Ziggy and Star. Star and Ziggy.
One was a question, the other an Ansah.
One a defensive tackle, the other a defensive end.
One had been on the radar for a number of years, the other a bolt out of the blue.
One was surrounded by family and friends here in Utah, the other with his parents, flown in from Ghana, and his college coach in the belly of the beast on the draft's center stage.
Both were projected as top picks, but each carried enough mystery for specific guesses regarding which team would actually step up and take him with which selection varied from No. 2 to No. 26.
Everybody was guessing. Nobody was quite sure.
Fanning the ever-burning flames of the rivalry, popcorn-eaters and pennant-wavers wondered: Who would go first … the Cougar or the Ute?
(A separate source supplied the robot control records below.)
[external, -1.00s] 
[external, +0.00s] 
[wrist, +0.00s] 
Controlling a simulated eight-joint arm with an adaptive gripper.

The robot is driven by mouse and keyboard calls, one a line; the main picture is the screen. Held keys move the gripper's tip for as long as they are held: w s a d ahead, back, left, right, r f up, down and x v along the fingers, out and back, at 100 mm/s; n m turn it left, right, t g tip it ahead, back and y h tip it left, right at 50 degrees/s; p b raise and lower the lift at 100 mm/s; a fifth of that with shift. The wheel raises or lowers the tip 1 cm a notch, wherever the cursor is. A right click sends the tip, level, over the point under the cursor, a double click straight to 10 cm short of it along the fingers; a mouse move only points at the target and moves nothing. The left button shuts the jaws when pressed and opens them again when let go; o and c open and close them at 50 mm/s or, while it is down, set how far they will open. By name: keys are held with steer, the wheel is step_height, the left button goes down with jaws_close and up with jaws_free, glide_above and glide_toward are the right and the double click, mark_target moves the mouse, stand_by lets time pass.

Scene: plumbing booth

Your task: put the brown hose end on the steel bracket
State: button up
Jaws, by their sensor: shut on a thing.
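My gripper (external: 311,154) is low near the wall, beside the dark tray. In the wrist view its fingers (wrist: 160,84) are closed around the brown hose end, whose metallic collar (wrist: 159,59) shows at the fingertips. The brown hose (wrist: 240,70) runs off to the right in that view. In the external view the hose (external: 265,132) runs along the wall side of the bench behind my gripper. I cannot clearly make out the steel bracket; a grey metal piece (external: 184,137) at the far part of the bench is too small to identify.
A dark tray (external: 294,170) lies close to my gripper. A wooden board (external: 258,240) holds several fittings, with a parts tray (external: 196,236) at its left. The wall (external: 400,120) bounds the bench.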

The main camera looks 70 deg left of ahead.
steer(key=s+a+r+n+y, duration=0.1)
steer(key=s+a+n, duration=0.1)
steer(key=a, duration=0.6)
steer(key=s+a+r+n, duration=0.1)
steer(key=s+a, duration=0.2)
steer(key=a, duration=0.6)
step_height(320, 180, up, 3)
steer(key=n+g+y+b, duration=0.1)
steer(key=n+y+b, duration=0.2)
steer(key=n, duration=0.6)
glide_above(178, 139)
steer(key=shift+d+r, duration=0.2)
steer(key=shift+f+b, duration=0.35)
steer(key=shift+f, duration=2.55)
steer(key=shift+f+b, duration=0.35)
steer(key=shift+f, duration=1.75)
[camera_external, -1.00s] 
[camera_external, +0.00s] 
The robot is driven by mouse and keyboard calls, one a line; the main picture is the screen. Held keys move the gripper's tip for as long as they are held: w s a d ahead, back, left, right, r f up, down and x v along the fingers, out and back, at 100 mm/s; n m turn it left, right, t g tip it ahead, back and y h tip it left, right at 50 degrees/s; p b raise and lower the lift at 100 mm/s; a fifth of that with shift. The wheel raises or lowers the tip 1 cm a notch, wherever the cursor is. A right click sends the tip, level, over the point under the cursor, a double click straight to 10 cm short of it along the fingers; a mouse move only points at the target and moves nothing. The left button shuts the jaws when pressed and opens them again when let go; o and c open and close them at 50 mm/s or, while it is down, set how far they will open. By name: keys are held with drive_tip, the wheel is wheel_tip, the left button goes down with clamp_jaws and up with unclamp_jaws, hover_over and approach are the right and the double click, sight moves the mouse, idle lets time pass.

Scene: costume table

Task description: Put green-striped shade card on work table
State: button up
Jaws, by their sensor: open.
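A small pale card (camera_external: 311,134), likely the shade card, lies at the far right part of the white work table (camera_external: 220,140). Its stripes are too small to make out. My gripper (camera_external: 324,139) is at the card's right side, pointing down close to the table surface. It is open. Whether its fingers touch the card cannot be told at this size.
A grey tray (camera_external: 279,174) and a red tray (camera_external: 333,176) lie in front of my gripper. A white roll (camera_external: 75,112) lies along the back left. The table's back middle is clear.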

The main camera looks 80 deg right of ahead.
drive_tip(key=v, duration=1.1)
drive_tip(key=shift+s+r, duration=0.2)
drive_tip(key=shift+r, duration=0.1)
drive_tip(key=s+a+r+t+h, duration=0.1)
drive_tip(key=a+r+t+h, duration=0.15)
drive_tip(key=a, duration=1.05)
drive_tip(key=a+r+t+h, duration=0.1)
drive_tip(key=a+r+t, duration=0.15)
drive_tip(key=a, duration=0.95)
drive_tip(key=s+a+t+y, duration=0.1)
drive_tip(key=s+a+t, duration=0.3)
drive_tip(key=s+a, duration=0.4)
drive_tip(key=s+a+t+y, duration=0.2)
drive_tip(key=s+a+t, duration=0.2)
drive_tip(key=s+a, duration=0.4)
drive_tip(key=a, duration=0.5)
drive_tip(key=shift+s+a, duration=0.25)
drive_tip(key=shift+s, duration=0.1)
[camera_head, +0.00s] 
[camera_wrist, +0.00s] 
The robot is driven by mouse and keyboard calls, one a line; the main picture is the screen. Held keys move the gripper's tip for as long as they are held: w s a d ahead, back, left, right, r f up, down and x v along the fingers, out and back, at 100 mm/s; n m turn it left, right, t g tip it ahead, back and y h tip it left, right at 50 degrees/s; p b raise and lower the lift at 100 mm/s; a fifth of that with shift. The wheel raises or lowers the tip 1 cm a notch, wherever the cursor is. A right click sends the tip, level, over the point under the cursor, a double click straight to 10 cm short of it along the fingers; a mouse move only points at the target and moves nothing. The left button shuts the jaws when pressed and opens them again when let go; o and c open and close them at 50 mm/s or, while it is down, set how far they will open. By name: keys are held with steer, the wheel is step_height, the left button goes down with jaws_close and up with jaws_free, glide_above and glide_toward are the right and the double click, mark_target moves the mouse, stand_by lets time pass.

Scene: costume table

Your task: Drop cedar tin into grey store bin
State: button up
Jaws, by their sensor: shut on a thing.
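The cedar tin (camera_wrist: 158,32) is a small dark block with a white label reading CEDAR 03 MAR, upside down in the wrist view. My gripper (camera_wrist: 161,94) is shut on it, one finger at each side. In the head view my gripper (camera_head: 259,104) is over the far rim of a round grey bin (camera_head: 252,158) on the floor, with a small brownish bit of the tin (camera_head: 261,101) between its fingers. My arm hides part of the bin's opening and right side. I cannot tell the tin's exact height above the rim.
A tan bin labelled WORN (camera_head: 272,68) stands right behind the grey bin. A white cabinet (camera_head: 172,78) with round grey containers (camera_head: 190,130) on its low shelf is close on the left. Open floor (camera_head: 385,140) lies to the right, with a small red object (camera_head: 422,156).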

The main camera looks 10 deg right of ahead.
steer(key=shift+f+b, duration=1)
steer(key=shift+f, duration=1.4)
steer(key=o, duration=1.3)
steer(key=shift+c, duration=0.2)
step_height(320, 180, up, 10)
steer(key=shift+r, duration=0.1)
All anyone around here could do, though, whether his or her preference was BYU or Utah, was sit and wait and see, just like the athletes themselves, what would happen in New York City.
The Kansas City Chiefs picked first. They took … offensive tackle Eric Fisher.
The Jacksonville Jaguars picked second. They took … offensive tackle Luke Joeckel.
The Oakland Raiders traded the third pick to the Dolphins, who took … defensive end Dion Jordan.
The Philadelphia Eagles picked fourth. They took … offensive tackle Lane Johnson.
The Detroit Lions picked fifth. They took … defensive end Ziggy Ansah.
What this means is that the Lions figured D-line guru Jim Washburn could work with Ziggy and that Detroit coaches already were encouraged by his dynamic football growth in such a short time by way of that athletic frame and keen mind. Ansah had learned the rudiments of football at BYU, where he ascended from a neophyte and stranger to this particular station now.
Detroit is a team that needed an edge rusher, having lost Kyle Vanden Bosch and Cliff Avril. Ansah will join a frightening defensive front that includes Ndamukong Suh, who welcomed Ziggy via Twitter, and Nick Fairley.
Ansah seemed thrilled at the notion of playing alongside those guys, if he had, in fact, ever heard of them. It was just a few years ago he had asked someone to explain to him what the letters AFC and NFC stood for. He had no clue. Now, he has many.
"This is a great feeling," he said Thursday night.
As for Lotulelei, the Ute wide-body who had been seen for the better part of a year as a top-five pick, maybe, early on, the top overall selection until a heart anomaly was detected during recent tests was forced to wait longer.
The Cleveland Browns took defensive end Barkevious Mingo. The Cardinals … offensive guard Jonathan Cooper. The Bills traded the eighth pick to the Rams, who took … wide receiver Tavon Austin. The Jets … cornerback Dee Milliner. The Titans … offensive guard Chance Warmack. The Chargers … offensive tackle D.J. Fluker. The Dolphins traded the 12th pick to the Raiders, who selected … cornerback D.J. Hayden. The Jets took … defensive tackle Sheldon Richardson. And the Panthers took … defensive tackle Star Lotulelei.
Ultimately, Carolina couldn't pass on the Ute defender, a man born and built to stop the run. Apparently, his heart isn't an issue, after all, and his performance never was.
The Panthers are now in fantastic shape on their defensive front with Star in the middle and pass rushers Greg Hardy and Charles Johnson making life miserable for quarterbacks. Behind Lotulelei will be middle linebacker Luke Kuechly. It was a dream pick for Carolina.
All told, there were 13 offensive and defensive linemen and defenders of other ilks taken in the first 14 picks. Those pretty boys quarterbacks, running backs and receivers that determine, at least in shallow minds, the quality of a draft were mostly vapor. In that vein, Ansah and Lotulelei were the embodiment of the draft's early selections.
Some considered them and those like them ruling the night an exercise in boredom.
Not anybody around here.
This draft, the first with a Cougar and a Ute going in the initial round, was a thrill a minute, especially at pick Nos. 5 and 14.